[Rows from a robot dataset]
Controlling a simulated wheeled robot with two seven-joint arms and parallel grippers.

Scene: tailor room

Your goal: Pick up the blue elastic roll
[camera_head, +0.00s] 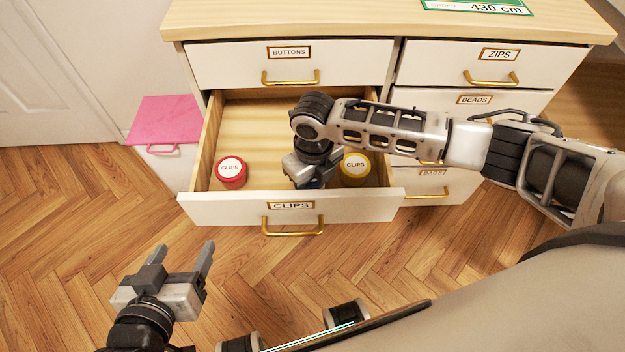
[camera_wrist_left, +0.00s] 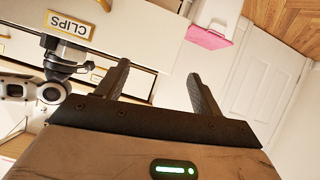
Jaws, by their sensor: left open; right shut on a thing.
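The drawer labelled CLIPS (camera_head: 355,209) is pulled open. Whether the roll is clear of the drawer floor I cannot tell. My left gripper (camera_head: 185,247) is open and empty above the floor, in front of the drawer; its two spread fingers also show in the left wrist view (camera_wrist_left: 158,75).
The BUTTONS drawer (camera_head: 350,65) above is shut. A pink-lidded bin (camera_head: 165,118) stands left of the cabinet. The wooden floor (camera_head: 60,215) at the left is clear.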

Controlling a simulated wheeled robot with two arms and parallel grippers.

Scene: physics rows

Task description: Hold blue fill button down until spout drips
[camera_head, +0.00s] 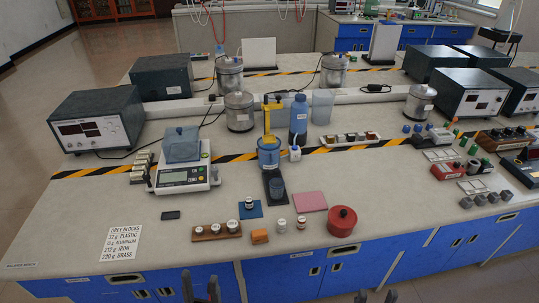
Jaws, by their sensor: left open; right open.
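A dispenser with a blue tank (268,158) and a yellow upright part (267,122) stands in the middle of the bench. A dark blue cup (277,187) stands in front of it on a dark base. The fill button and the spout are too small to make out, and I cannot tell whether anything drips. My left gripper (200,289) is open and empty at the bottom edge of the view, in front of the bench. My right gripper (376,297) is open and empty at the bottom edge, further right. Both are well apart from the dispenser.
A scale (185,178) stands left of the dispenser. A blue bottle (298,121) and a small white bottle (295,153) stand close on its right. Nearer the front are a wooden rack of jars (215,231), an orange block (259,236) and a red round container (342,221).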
---
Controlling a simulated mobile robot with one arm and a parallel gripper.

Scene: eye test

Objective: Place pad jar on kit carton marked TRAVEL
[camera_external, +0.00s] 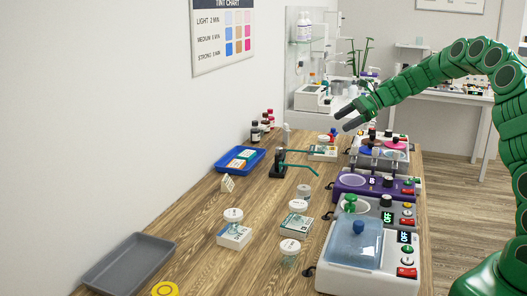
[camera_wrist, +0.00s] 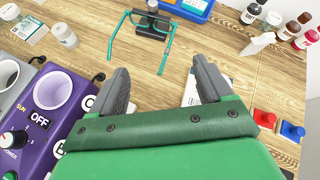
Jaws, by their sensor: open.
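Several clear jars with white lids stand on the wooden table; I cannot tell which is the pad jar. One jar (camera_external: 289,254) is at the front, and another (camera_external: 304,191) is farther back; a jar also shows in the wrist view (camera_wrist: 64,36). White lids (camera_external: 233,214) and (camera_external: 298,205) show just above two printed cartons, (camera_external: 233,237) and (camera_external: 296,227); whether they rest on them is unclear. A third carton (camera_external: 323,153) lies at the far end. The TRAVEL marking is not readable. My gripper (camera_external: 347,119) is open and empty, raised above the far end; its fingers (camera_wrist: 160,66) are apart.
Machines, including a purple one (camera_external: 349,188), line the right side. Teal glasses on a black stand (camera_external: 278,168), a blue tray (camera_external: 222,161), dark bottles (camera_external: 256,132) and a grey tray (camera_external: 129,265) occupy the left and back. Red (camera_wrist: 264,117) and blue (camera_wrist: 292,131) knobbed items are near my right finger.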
==
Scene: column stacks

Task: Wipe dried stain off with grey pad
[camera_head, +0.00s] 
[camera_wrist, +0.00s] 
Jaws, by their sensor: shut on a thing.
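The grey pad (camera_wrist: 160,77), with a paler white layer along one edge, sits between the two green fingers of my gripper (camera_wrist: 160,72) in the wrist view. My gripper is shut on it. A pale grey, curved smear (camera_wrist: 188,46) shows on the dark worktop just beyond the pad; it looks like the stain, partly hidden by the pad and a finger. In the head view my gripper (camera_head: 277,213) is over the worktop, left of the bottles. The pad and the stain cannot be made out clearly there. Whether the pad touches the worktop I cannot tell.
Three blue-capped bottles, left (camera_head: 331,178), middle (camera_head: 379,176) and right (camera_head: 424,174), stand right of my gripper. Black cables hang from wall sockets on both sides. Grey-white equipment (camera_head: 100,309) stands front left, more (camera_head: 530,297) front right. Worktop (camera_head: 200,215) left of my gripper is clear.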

The exercise:
Say how many lines above hold the word "parallel", giving only the count.

Finished task:
3